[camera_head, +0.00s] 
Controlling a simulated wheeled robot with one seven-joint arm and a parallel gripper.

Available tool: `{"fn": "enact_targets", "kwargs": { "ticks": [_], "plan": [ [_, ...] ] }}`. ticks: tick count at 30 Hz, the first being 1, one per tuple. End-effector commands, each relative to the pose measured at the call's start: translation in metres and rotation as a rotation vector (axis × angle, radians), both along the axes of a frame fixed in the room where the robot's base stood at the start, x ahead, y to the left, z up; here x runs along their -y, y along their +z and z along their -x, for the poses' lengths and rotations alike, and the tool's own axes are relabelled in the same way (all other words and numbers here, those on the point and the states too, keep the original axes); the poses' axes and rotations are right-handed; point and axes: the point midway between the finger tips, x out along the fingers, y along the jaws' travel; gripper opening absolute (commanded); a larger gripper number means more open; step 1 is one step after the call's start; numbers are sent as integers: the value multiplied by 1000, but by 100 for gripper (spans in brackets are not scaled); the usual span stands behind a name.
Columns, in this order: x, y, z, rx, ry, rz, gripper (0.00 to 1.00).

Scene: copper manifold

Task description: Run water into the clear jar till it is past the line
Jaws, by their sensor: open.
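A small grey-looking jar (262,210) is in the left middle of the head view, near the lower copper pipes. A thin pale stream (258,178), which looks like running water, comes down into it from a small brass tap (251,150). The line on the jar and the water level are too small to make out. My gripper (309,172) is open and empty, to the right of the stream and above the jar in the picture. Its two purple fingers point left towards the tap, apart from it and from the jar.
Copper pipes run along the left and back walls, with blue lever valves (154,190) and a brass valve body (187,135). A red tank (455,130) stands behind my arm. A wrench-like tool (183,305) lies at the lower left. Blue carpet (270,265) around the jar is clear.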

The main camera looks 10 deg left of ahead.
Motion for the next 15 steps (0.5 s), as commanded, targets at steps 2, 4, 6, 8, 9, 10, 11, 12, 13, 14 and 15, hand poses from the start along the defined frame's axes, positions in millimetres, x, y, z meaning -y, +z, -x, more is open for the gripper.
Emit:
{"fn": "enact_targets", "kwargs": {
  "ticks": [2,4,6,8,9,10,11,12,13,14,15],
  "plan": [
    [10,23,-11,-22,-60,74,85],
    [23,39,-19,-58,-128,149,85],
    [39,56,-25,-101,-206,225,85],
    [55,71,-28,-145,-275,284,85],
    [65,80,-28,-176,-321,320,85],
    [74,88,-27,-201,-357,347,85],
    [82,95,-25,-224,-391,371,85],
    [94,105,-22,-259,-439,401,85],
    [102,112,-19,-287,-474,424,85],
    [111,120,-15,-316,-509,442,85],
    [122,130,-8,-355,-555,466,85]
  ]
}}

------------

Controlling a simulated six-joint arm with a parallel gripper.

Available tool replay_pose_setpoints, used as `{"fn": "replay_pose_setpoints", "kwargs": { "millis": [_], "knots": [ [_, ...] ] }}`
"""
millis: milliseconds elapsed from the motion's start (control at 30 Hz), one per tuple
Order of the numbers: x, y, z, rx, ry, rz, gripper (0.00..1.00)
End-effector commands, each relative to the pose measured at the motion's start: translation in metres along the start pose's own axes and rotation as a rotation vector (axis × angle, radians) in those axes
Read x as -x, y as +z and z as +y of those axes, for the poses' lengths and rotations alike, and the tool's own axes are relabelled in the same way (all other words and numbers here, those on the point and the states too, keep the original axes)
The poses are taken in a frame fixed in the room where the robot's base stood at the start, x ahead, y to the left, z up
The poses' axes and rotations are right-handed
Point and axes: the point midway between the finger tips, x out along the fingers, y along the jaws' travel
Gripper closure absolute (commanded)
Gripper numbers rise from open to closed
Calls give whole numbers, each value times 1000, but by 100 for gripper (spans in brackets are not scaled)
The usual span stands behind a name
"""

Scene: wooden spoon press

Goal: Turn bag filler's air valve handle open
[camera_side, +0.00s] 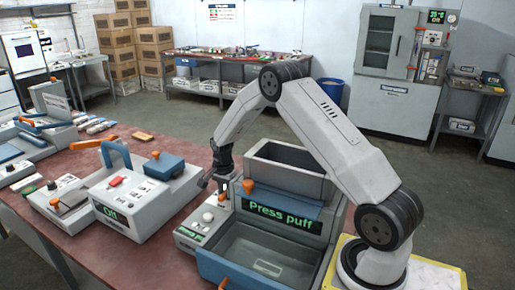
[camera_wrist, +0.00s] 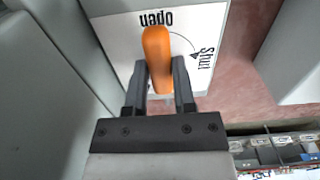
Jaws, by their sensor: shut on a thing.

------------

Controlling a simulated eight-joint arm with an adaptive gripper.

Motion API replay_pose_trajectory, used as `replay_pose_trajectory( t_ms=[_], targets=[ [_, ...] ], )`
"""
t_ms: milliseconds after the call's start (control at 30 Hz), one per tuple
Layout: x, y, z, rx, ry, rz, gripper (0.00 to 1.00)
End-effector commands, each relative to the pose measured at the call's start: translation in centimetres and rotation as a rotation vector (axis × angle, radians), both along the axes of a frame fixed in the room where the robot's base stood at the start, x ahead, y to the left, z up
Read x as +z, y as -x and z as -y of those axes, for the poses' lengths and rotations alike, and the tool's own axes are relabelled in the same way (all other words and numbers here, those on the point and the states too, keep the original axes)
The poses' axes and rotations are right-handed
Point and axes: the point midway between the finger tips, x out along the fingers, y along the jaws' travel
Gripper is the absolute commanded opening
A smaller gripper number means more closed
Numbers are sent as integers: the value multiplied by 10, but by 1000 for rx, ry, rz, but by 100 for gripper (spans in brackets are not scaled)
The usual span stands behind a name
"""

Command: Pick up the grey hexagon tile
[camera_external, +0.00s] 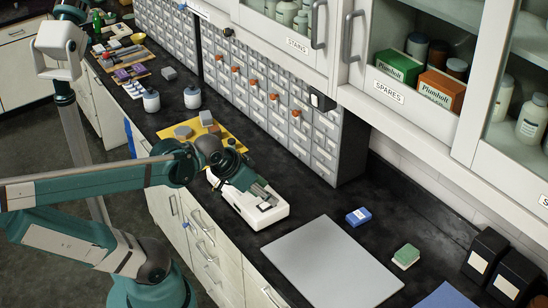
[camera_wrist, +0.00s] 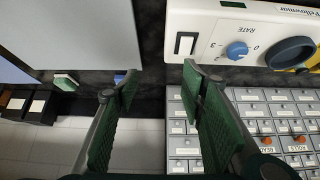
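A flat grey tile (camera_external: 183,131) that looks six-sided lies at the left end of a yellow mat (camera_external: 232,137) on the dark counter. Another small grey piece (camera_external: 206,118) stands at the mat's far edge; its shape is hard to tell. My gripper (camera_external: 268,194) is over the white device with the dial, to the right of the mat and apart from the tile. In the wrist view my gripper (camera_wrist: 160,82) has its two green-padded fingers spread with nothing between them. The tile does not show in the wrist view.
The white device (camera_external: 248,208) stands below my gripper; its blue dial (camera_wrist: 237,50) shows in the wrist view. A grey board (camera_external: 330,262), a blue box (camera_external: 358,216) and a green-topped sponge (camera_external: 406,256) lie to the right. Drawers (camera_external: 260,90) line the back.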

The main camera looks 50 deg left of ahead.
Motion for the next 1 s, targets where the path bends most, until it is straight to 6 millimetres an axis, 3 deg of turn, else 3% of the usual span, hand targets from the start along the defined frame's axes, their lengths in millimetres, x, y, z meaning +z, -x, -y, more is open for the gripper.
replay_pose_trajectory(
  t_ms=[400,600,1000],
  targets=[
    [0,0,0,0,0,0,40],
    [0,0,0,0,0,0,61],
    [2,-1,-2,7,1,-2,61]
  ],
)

------------

◆ Aim ◆
Only the lines between the line with "Gripper numbers rise from open to closed" and the line with "Jaws, by their sensor: shut on a thing.", inclusive, should be reproduced, exactly as written and without pictures.

◆ Response to the task ◆
Gripper numbers rise from open to closed
Calls give whole numbers, each value times 1000, but by 100 for gripper (spans in brackets are not scaled)
The usual span stands behind a name
"""

Scene: wooden spoon press

Goal: Turn bag filler's air valve handle open
[camera_side, +0.00s] 
[camera_wrist, +0.00s] 
Jaws, by their sensor: shut on a thing.

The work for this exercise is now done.